Is the IPCC AR5 now the final word on process-based sea-level modelling? I don’t think so. I see several reasons that suggest that process models are still not fully mature, and that in future they might continue to evolve towards higher sea-level projections.
1. Although with some good will one can say the process models are now consistent with the past observed sea-level rise (the error margins overlap), the process models remain somewhat at the low end in comparison to observational data.
2. Efforts to model sea-level changes in Earth history tend to show an underestimation of past sea-level changes. E.g., the sea-level high stand in the Pliocene is not captured by current ice sheet models. Evidence shows that even the East Antarctic Ice Sheet – which is very stable in models – lost significant amounts of ice in the Pliocene.
3. Some of the most recent ice sheet modelling efforts that I have seen discussed at conferences – the kind of results that came too late for inclusion in the IPCC report – point to the possibility of larger sea-level rise in future. We should keep an eye out for the upcoming scientific papers on this.
4. Greenland might melt faster than current models capture, due to the “dark snow” effect. Jason Box, a glaciologist who studies this issue, has said:
There was controversy after AR4 that sea level rise estimates were too low. Now, we have the same problem for AR5 [that they are still too low].
Thus, I would not be surprised if the process-based models will have closed in further on the semi-empirical models by the time the next IPCC report gets published. But whether this is true or not: in any case sea-level rise is going to be a very serious problem for the future, made worse by every ton of CO2 that we emit. And it is not going to stop in the year 2100 either. By 2300, for unmitigated emissions IPCC projects between 1 and more than 3 meters of rise.
Weblinks
I’m usually suspicious of articles that promise to look “behind the scenes”, but this one by Paul Voosen is not sensationalist but gives a realistic and matter-of-fact insight into the inner workings of the IPCC, for the sea-level chapter. Recommended reading!
And the IPCC sea-level authors have a good letter to Science about their findings.
—
(*) Note: For the AR5 models table 13.6 gives 58 cm from 1996; we made that 60 cm from 1990.

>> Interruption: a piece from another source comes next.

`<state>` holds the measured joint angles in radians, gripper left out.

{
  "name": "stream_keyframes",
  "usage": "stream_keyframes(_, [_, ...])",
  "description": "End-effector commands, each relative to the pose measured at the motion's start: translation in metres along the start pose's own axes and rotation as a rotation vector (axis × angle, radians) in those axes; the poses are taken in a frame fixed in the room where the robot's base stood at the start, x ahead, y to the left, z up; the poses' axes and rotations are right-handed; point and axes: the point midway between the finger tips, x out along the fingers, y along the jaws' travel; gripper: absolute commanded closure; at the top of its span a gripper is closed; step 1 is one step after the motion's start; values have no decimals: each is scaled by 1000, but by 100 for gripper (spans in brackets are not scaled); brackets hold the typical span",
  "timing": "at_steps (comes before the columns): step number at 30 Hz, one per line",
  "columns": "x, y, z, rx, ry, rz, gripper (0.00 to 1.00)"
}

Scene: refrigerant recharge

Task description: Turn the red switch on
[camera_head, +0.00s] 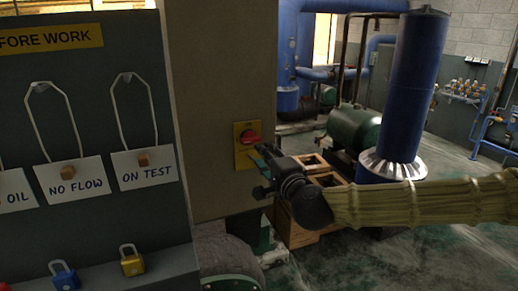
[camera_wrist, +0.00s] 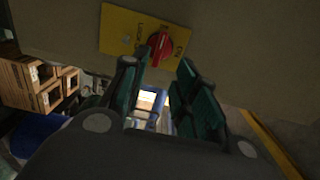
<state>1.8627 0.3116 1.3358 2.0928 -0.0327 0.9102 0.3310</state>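The red switch (camera_head: 249,137) is a round red knob on a yellow plate (camera_head: 241,159), fixed to the side of a tan cabinet. In the wrist view the red switch (camera_wrist: 158,42) sits on its yellow plate (camera_wrist: 119,28), just beyond my fingertips, with partly legible lettering on either side. My gripper (camera_head: 262,158) is close to the plate, just below the knob in the head view. In the wrist view my gripper (camera_wrist: 160,72) has its two dark green fingers apart, with a gap between them and nothing held. I cannot tell whether a fingertip touches the plate.
A board with hanging tags (camera_head: 75,187) and padlocks (camera_head: 132,262) stands at the left. Wooden crates (camera_head: 297,236) are below my gripper. A blue column (camera_head: 412,90) and a green tank (camera_head: 353,128) stand behind. Open floor (camera_head: 460,250) lies at the right.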

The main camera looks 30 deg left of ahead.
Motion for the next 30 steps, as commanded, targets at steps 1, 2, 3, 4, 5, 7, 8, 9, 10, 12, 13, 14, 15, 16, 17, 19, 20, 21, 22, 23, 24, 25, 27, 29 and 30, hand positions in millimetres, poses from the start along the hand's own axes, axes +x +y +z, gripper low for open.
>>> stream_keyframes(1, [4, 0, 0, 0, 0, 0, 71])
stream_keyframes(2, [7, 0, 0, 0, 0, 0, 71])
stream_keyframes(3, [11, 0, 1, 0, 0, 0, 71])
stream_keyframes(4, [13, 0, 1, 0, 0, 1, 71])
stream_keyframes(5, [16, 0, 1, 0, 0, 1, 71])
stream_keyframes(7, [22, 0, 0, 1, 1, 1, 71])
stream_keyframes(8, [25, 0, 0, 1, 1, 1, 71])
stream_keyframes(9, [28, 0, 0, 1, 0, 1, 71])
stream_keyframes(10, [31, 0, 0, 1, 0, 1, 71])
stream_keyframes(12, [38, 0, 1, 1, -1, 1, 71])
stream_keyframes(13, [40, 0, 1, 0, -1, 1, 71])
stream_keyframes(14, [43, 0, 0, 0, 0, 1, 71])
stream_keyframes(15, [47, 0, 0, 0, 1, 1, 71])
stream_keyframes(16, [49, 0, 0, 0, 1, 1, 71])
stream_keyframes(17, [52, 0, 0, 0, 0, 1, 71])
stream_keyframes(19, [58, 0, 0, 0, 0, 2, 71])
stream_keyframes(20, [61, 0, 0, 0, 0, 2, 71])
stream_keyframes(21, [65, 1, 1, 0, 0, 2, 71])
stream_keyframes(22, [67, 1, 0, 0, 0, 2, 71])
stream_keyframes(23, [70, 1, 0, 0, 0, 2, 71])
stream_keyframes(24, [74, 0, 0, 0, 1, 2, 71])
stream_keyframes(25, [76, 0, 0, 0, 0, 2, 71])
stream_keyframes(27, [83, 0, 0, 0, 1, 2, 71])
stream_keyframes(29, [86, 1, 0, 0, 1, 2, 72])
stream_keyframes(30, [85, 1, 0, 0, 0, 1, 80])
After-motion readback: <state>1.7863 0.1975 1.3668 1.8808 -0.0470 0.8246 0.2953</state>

(**) The Principles Governing IPCC Work explicitly state that its role is to “assess…risk”, albeit phrased in a rather convoluted sentence:
The role of the IPCC is to assess on a comprehensive, objective, open and transparent basis the scientific, technical and socio-economic information relevant to understanding the scientific basis of risk of human-induced climate change, its potential impacts and options for adaptation and mitigation.
References
- J.A. Church, and N.J. White, "Sea-Level Rise from the Late 19th to the Early 21st Century", Surveys in Geophysics, vol. 32, pp. 585-602, 2011. http://dx.doi.org/10.1007/s10712-011-9119-1
- R.D. Ray, and B.C. Douglas, "Experiments in reconstructing twentieth-century sea levels", Progress in Oceanography, vol. 91, pp. 496-515, 2011. http://dx.doi.org/10.1016/j.pocean.2011.07.021
- M. Wenzel, and J. Schröter, "Reconstruction of regional mean sea level anomalies from tide gauges using neural networks", Journal of Geophysical Research: Oceans, vol. 115, 2010. http://dx.doi.org/10.1029/2009JC005630
- S. Jevrejeva, J.C. Moore, A. Grinsted, and P.L. Woodworth, "Recent global sea level acceleration started over 200 years ago?", Geophysical Research Letters, vol. 35, 2008. http://dx.doi.org/10.1029/2008gl033611
- S. Rahmstorf, M. Perrette, and M. Vermeer, "Testing the robustness of semi-empirical sea level projections", Climate Dynamics, vol. 39, pp. 861-875, 2011. http://dx.doi.org/10.1007/s00382-011-1226-7
- S. Rahmstorf, "A Semi-Empirical Approach to Projecting Future Sea-Level Rise", Science, vol. 315, pp. 368-370, 2007. http://dx.doi.org/10.1126/science.1135456
- M. Schaeffer, W. Hare, S. Rahmstorf, and M. Vermeer, "Long-term sea-level rise implied by 1.5 °C and 2 °C warming levels", Nature Climate Change, vol. 2, pp. 867-870, 2012. http://dx.doi.org/10.1038/NCLIMATE1584
Scott Belyea says
I’m a moderately informed layperson, I suppose. I found this to be one of the best IPCC summary pieces I’ve seen.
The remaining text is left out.